Though both Democratic and Republican senators agreed the compromise is a good one, House Majority Leader Valerie Longhurst, a Bear Democrat who is the bill’s chief sponsor, saw it differently. Asked if the change was acceptable to her, she said she was unsure and would considering introducing yet another amendment.

“To me, (the original proposal) was a no-brainer, so I don’t understand why it’s gone through these many versions,” she told reporters.

“But everybody obviously has a different opinion and react differently to the tragedies that happened out there, and I think some people look at the tragedies, some people look at the guns and then you have to find the two and figure out which one is going to work, and I guess that’s why as the prime sponsor I have to figure out what’s the best thing that we could do for the state, and I need some time to think about it.”

The original version passed by the House in March classified possession or transfer of a bump stock as a Class E felony.

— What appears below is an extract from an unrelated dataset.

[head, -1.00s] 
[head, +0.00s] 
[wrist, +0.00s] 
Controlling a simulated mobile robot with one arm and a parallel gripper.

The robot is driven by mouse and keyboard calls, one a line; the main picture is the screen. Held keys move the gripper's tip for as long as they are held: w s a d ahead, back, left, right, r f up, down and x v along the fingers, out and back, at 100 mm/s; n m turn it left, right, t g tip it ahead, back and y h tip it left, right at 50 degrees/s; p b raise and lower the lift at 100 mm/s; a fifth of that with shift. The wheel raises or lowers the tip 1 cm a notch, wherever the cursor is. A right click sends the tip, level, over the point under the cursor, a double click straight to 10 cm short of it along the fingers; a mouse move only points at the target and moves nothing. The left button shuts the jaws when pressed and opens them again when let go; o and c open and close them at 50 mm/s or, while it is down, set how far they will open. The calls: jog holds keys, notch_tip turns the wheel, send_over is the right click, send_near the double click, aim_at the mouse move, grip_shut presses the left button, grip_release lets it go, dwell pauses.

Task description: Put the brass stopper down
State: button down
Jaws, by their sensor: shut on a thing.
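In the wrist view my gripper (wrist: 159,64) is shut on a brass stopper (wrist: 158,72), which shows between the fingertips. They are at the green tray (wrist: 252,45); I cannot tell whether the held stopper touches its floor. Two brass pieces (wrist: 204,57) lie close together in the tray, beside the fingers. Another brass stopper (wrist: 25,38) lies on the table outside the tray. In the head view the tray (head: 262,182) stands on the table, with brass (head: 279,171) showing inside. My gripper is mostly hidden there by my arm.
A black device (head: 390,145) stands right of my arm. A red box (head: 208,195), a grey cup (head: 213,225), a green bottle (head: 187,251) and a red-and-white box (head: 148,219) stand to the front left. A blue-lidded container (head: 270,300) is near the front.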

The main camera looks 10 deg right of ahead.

One week later, the Senate amended the bill, making a first offense a Class B misdemeanor and a second offense a Class G felony, with added penalties for use during a felony.

The alteration sparked the ire of Rep. Longhurst: In a statement, she said legislators “let … down” students who walked out of class to call for additional gun control measures the day before and later said she was considering amending out the Senate change.

More than six weeks later, the House overwhelmingly passed a modified version, making a first offense of possession a Class A misdemeanor while any subsequent instance, as well as acts of selling, buying or otherwise transferring bump stocks, would be a Class E felony. A Republican amendment also created a buyback program.

The Senate picked the bill up Tuesday after a three-week legislative break, with most Democrats hoping the measure would move on to the governor’s desk. That didn’t happen, however, as senators of both parties objected to the increased penalty for possession.

Sen. Brian Pettyjohn, a Georgetown Republican, noted the bill would place possession in the same criminal classification as offenses like incest, and Sen. Bruce Ennis, a Smyrna Democrat who has broken with his caucus to oppose gun control measures before, said he did not anticipate supporting the new version.

After some brief debate, the Senate tabled the bill, and it was expected the chamber would pick it up today.

Instead, two hours later, senators resumed discussion on the measure, with Sen. Pettyjohn introducing an amendment lessening the penalty for a first instance of possessing a bump stock or trigger crank. The amendment was approved with ease, and the bill passed the chamber unanimously.

“We talked about it in caucus, the Republicans talked about it in caucus and we came back and said there’s no reason to hold it up. We want the bill to pass so it’s done,” Senate Majority Leader Margaret Rose Henry, a Wilmington Democrat, said after the Senate concluded business Tuesday.

But Rep. Longhurst, who was not involved in Tuesday’s discussions on the amendment, was unhappy with the process behind it.

“I think historically what we’ve done with the House and Senate is communicate on a closer basis than we did with this bill, so I think there’s a breakdown in communication that needs to be worked out between the House and the Senate so that this doesn’t go back and forth,” she said.

While she said it was “encouraging” senators did not change other aspects of the bill, Rep. Longhurst noted several times she will need time to decide her next course of action. The House likely will not vote on the bill this week.

House Bill 300 isn’t the only gun legislation that has stalled in the Democratic-controlled General Assembly. A bill that would raise the age to buy a rifle from 18 to 21 has been awaiting a vote in the Senate for more than two months, with supporters trying to ensure they can defeat several Republican amendments that would weaken the bill. Meanwhile, a proposed ban on the sale of “assault-style” weapons is set to be heard in committee today in its first action since it was introduced in March.

Gov. John Carney has spoken in favor of the various gun control measures, which have drawn a strong response from Delawareans, both for and against the proposals.

The clock is ticking for officials hoping to enact greater limits on firearms: The General Assembly’s last regularly scheduled day is June 30.